EXERCISE OBJECTIVE: In the material below, find all lines with the string "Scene" and copy them.

RECORDS SHOWN:
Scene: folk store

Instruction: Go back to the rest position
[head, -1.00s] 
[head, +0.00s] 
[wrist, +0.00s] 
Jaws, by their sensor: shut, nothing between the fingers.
--
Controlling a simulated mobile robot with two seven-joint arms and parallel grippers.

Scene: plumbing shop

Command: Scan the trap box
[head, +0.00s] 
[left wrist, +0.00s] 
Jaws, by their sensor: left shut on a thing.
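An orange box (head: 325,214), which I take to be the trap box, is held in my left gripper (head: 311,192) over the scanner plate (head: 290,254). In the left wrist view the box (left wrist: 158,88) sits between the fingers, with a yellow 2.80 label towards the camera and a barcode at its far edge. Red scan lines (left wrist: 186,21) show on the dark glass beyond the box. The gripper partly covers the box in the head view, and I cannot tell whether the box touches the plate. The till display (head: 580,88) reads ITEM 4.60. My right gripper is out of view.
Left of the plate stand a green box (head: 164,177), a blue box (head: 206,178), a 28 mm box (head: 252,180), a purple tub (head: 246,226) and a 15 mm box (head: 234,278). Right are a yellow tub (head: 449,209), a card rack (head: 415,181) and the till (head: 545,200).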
==
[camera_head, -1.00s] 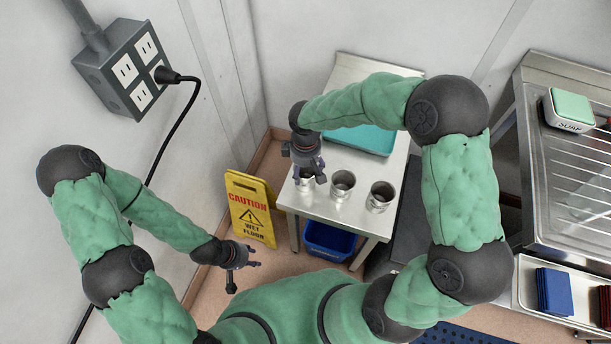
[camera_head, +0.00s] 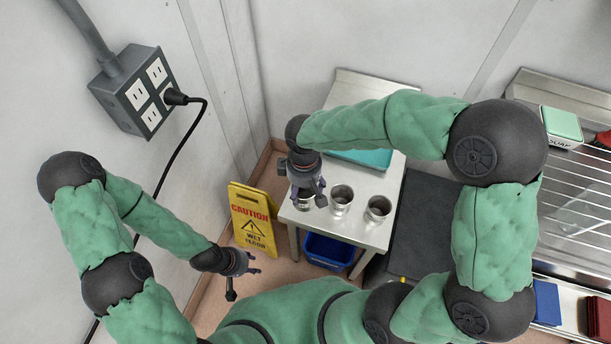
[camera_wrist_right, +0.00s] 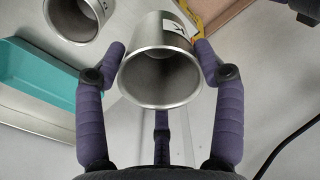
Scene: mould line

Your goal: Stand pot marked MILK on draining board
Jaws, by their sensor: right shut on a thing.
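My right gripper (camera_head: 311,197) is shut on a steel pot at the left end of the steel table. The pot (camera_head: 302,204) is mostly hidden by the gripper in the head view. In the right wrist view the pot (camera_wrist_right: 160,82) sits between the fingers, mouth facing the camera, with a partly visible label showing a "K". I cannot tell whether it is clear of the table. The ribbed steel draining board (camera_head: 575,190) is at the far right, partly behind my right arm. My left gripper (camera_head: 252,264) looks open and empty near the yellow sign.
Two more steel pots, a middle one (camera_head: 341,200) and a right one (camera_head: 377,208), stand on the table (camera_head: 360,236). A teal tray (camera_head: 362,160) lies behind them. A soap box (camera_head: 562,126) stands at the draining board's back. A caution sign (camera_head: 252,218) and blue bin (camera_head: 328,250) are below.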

ANSWER BELOW:
Scene: folk store
Scene: plumbing shop
Scene: mould line

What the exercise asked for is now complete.